> **What you have to do**: Read through the entries below and return each line with the word "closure".

[Robot call records]
........
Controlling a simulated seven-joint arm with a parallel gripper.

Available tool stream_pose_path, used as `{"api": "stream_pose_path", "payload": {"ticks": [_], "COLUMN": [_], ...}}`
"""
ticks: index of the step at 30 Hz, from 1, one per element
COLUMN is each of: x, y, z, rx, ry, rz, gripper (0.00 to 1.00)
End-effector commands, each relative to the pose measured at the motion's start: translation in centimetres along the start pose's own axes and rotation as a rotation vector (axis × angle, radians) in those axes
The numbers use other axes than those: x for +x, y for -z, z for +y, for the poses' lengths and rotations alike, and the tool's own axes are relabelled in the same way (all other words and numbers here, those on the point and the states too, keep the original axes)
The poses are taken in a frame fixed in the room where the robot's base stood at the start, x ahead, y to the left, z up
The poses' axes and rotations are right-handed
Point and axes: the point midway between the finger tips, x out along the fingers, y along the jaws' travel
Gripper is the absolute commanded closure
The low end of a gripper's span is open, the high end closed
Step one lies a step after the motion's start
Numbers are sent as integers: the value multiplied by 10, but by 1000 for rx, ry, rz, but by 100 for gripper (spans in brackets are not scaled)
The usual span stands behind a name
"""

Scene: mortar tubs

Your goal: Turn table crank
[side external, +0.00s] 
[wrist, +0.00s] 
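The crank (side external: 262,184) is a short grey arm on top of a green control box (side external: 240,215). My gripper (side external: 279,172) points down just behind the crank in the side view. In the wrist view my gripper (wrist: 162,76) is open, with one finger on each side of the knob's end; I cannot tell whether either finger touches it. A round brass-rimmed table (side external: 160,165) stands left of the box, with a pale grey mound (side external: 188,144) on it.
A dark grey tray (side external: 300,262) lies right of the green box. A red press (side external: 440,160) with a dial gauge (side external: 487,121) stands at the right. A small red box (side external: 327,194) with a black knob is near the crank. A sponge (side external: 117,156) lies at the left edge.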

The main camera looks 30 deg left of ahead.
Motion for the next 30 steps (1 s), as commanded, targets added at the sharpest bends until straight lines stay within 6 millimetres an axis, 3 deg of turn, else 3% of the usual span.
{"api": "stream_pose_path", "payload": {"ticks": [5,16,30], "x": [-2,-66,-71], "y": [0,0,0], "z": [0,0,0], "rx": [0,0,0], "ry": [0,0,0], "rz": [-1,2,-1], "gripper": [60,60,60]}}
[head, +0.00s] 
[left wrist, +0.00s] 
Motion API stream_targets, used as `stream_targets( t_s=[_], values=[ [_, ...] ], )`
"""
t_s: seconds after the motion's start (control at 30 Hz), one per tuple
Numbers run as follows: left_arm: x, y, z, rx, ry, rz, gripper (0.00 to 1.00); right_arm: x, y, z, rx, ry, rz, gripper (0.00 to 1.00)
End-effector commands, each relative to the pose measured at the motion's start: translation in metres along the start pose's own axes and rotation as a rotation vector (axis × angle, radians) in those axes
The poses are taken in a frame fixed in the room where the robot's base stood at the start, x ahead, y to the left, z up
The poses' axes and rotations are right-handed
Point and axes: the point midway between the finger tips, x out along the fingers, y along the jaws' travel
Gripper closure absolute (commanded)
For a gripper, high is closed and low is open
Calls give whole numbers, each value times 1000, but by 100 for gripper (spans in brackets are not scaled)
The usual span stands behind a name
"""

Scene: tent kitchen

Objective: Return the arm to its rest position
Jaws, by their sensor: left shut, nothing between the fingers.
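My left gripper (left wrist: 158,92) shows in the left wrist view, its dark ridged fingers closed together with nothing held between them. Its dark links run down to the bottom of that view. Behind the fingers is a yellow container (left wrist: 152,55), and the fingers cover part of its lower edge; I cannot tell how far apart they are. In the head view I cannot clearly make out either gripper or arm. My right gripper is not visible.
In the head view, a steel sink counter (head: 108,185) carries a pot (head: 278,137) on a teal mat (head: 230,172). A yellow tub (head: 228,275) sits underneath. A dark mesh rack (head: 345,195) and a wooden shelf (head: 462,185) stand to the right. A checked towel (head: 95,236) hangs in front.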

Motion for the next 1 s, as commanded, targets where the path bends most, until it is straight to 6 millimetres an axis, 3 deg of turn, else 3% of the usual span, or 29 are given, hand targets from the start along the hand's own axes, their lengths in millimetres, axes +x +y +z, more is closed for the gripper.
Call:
........
> **Task solution**:
Gripper is the absolute commanded closure
Gripper closure absolute (commanded)

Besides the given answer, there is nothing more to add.